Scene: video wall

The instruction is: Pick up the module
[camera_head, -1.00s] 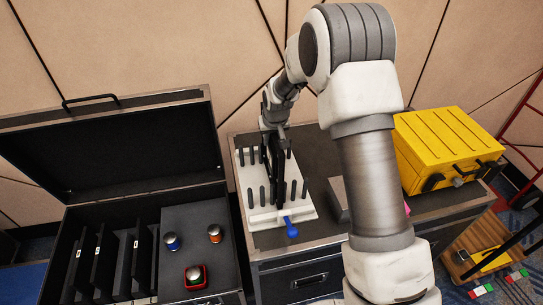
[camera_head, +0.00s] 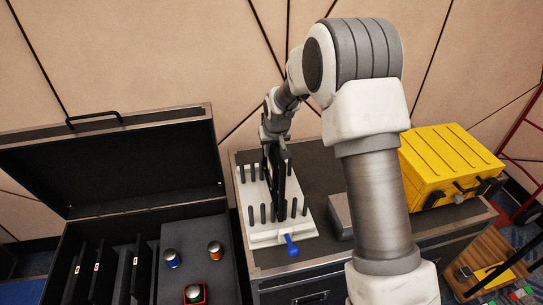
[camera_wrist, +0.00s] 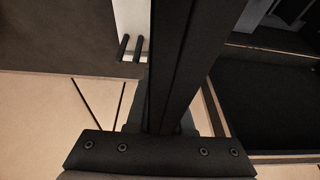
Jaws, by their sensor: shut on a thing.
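The module (camera_head: 279,192) is a thin black upright panel standing among the dark pegs of a white rack (camera_head: 254,192) on a dark cabinet top. My gripper (camera_head: 275,150) comes down from above and is shut on its upper edge. In the wrist view the dark module (camera_wrist: 172,60) runs up the middle of the picture from my gripper (camera_wrist: 160,135). A strip of the white rack with two pegs shows beside it (camera_wrist: 130,25). Whether the module's lower edge touches the rack is not clear.
A blue-handled piece (camera_head: 291,244) sticks out at the rack's front. An open black case (camera_head: 110,160) at left holds several dark panels and small knobs. A grey box (camera_head: 341,214) lies right of the rack. A yellow case (camera_head: 447,160) stands at right, behind my arm.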

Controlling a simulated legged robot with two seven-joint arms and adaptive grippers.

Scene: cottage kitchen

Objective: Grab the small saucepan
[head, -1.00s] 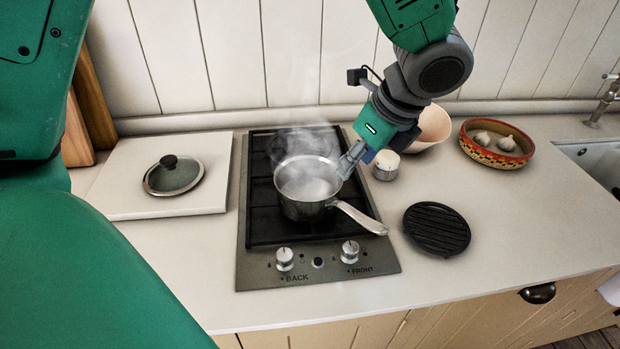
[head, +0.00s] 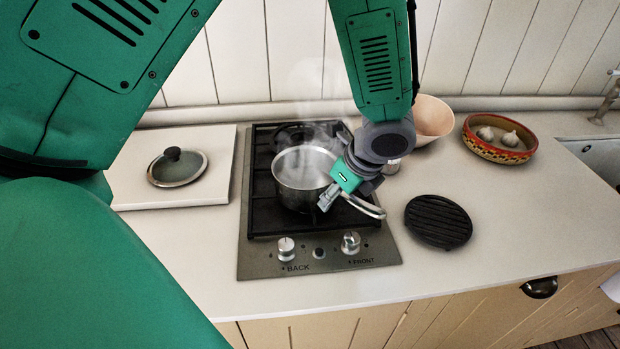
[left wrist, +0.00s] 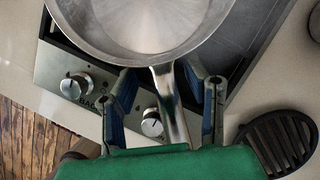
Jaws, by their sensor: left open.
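The small saucepan (head: 301,178) is a steel pan with a long handle, standing upright on the black hob, with steam rising from it. Its handle (head: 362,206) points to the lower right and is partly hidden by my gripper. My left gripper (head: 334,200) is over the root of the handle beside the pan. In the left wrist view, the saucepan (left wrist: 140,22) fills the top. Its handle (left wrist: 168,103) runs between the two open fingers of my left gripper (left wrist: 166,92), with a gap on each side. My right gripper is not in view.
The hob (head: 258,205) has two knobs along its front. A glass lid (head: 177,168) lies on a white board (head: 220,180) at left. A black round trivet (head: 438,221), a pink bowl (head: 432,120) and a patterned dish (head: 497,140) with garlic stand at right. A small jar is mostly hidden behind my wrist.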

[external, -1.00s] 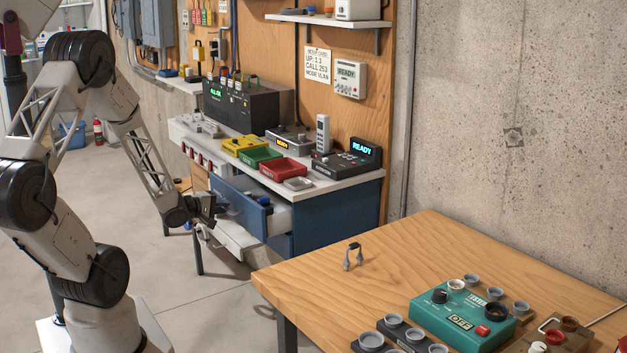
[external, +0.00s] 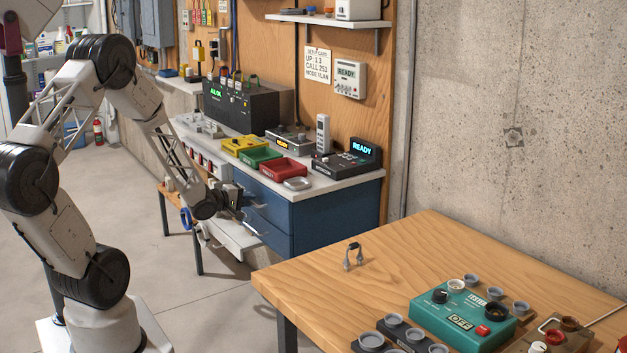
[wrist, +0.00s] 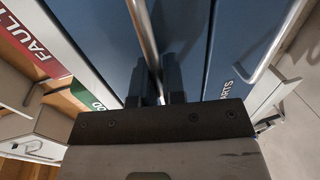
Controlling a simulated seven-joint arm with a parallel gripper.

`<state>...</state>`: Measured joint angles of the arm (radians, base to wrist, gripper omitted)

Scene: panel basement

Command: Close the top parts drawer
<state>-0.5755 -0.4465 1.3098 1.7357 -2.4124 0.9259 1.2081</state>
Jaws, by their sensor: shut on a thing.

·····

**Stated exercise**
Transcribe every entry word for word, but omit the pictures.

**Task response**
Scene: video wall

The instruction is: Pick up the module
[camera_head, -1.00s] 
[camera_head, +0.00s] 
[camera_wrist, +0.00s] 
Jaws, by their sensor: shut on a thing.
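The module (camera_head: 279,192) is a thin black upright panel standing among the dark pegs of a white rack (camera_head: 254,192) on a dark cabinet top. My gripper (camera_head: 275,150) comes down from above and is shut on its upper edge. In the wrist view the dark module (camera_wrist: 172,60) runs up the middle of the picture from my gripper (camera_wrist: 160,135). A strip of the white rack with two pegs shows beside it (camera_wrist: 130,25). Whether the module's lower edge touches the rack is not clear.
A blue-handled piece (camera_head: 291,244) sticks out at the rack's front. An open black case (camera_head: 110,160) at left holds several dark panels and small knobs. A grey box (camera_head: 341,214) lies right of the rack. A yellow case (camera_head: 447,160) stands at right, behind my arm.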

Controlling a simulated legged robot with two seven-joint arms and adaptive grippers.

Scene: cottage kitchen

Objective: Grab the small saucepan
[head, -1.00s] 
[head, +0.00s] 
[left wrist, +0.00s] 
Jaws, by their sensor: left open.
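The small saucepan (head: 301,178) is a steel pan with a long handle, standing upright on the black hob, with steam rising from it. Its handle (head: 362,206) points to the lower right and is partly hidden by my gripper. My left gripper (head: 334,200) is over the root of the handle beside the pan. In the left wrist view, the saucepan (left wrist: 140,22) fills the top. Its handle (left wrist: 168,103) runs between the two open fingers of my left gripper (left wrist: 166,92), with a gap on each side. My right gripper is not in view.
The hob (head: 258,205) has two knobs along its front. A glass lid (head: 177,168) lies on a white board (head: 220,180) at left. A black round trivet (head: 438,221), a pink bowl (head: 432,120) and a patterned dish (head: 497,140) with garlic stand at right. A small jar is mostly hidden behind my wrist.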

[external, -1.00s] 
[external, +0.00s] 
[wrist, +0.00s] 
Controlling a simulated seven-joint arm with a parallel gripper.

`<state>...</state>`: Measured joint angles of the arm (radians, base to wrist, gripper omitted)

Scene: panel basement

Command: Close the top parts drawer
<state>-0.5755 -0.4465 1.3098 1.7357 -2.4124 0.9259 1.2081</state>
Jaws, by their sensor: shut on a thing.

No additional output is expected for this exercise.